Media

I create videos and animations as part of my narrative practice.

Working with motion forces me to slow down, sequence ideas, and understand the story beneath the work. Every frame becomes a reflection: What is essential? What is the throughline? What does this reveal about how people make sense of who they are becoming?

These pieces are not just documentation—they are another form of dialogue.

When I animate a concept or edit a workshop clip, I’m engaging with the material again, discovering new meaning, and reshaping the way the ideas speak back to me. The media becomes a partner in thinking: a space where reflection, narration, and design intersect.

This page gathers a growing collection of those explorations. Some are prototypes, some are teaching tools, and others are fragments of process that later evolve into larger systems. Together, they form a moving archive of how I work, think, and tell stories.


How Dots Become Lines

Description

This short animation introduces the core metaphor behind my work with students: experiences as dots, and meaning as the lines that connect them. The piece walks through how scattered jobs, classes, projects, and side interests can be rearranged into visible patterns—revealing themes like curiosity, care, experimentation, or persistence that don’t always show up in a résumé.

I use this video in workshops and advising sessions as a visual prompt for reflection. It helps students see that their path doesn’t need to be linear to be coherent; it just needs a language and a structure. By watching the dots cluster, link, and form trajectories, they begin to recognize similar moves in their own story and practice narrating who they are becoming in more intentional ways.

Creating this animation was also part of my own narrative practice. Storyboarding, sequencing, and animating each transition forced me to clarify the logic of the framework: what a “dot” really is, what qualifies as a “line,” and how identity emerges through the act of connecting them. The video becomes both a teaching tool and a form of reflection—a way to think with motion, not just with text.

Software

This animation was created using:

  • Adobe Illustrator – to design the dots, lines, and basic visual system as clean vector graphics.

  • Adobe After Effects – to animate the movement, transitions, easing, and on-screen timing of each element.

  • Adobe Premiere Pro – for final editing, sequencing, and export.


Metamorphic: Designing Through Drawing and Making

Description

This film documents Metamorphic, a two-week architecture workshop I co-created and taught with Professor Sung Ho Kim from the Sam Fox School of Design & Visual Arts at Washington University in St.

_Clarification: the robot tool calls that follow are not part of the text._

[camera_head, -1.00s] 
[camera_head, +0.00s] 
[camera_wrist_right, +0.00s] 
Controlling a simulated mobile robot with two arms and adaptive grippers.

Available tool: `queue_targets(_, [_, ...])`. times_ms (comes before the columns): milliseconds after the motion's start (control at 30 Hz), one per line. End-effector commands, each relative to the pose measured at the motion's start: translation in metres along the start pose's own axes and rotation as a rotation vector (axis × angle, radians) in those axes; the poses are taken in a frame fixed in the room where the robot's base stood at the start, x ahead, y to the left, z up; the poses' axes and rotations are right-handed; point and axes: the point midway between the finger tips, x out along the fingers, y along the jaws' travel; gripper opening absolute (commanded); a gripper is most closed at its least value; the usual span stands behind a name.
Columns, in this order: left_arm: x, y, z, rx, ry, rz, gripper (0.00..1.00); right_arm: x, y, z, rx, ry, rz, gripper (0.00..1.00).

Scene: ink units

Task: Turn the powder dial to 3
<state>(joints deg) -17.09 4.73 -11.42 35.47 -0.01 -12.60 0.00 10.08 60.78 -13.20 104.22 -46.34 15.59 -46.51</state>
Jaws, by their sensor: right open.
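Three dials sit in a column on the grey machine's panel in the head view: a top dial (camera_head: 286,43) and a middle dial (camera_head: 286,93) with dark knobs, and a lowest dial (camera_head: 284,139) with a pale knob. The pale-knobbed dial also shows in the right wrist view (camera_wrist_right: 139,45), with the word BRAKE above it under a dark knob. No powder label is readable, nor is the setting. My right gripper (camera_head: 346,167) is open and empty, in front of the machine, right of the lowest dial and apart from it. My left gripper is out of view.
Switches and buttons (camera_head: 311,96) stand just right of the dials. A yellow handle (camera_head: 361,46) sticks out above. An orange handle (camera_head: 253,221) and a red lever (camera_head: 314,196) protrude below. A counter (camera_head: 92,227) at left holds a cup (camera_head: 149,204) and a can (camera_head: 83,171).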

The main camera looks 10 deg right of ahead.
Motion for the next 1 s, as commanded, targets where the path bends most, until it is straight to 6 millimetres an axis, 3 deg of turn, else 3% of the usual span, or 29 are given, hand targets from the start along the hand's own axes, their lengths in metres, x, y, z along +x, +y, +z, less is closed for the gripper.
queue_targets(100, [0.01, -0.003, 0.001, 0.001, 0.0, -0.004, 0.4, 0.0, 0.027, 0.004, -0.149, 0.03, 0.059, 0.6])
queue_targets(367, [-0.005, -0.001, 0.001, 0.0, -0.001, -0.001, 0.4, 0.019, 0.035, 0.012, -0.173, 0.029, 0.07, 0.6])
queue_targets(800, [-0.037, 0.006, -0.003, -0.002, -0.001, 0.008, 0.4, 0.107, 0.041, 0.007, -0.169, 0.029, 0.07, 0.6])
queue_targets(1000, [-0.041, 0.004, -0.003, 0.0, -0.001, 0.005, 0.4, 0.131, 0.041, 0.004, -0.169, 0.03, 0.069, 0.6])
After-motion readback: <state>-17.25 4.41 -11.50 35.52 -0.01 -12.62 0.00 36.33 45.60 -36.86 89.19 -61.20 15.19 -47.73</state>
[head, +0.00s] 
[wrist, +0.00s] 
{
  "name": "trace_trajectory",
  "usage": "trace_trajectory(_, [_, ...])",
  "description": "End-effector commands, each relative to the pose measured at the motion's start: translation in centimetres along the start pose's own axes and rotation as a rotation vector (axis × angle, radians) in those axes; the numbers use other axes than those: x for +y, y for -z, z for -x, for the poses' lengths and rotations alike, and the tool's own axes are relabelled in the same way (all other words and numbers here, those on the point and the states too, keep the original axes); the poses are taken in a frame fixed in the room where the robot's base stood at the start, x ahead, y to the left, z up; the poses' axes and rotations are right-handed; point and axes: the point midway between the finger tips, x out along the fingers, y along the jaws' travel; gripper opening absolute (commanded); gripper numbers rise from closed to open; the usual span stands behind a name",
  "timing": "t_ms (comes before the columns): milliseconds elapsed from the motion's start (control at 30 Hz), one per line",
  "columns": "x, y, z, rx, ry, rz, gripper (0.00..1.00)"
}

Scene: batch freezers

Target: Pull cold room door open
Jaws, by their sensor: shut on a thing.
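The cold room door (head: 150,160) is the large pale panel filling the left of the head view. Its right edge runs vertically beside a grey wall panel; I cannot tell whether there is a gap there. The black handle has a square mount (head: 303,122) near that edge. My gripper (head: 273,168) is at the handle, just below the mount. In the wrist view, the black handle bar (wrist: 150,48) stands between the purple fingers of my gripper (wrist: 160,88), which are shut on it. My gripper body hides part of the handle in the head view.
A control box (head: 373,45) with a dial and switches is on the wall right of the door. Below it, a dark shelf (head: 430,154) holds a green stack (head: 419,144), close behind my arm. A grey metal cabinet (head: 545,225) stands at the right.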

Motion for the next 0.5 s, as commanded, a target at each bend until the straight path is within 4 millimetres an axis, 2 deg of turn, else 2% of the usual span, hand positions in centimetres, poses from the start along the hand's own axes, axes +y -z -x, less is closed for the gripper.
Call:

Louis. Designed for high school students, the workshop offered a full immersion into architectural thinking—learning design not by receiving instructions, but by drawing, making, iterating, and reflecting.

Each day introduced a new way of seeing and transforming ideas: observational drawing, conceptual sketching, material studies, spatial modeling, and collective critique. Together, these exercises created a studio environment where students learned how design evolves—how a thought becomes a sketch, a sketch becomes a model, and a model becomes a larger concept.

I directed and produced the film to capture more than the final outcomes. It traces the lived experience of the workshop: the energy of the studio, the discoveries made through repetition, the exhibition that closed the program, and the sense of possibility students gained through the process. The documentary serves as both a record of the collaboration and a reflection of the teaching philosophy behind Metamorphic: that design becomes meaningful when students are invited to explore, make, and think with their hands.

Software

This documentary was created using:

  • Adobe Premiere Pro – for editing, sequencing, sound shaping, and narrative construction.

  • Adobe After Effects – for titles, overlays, and subtle motion enhancements.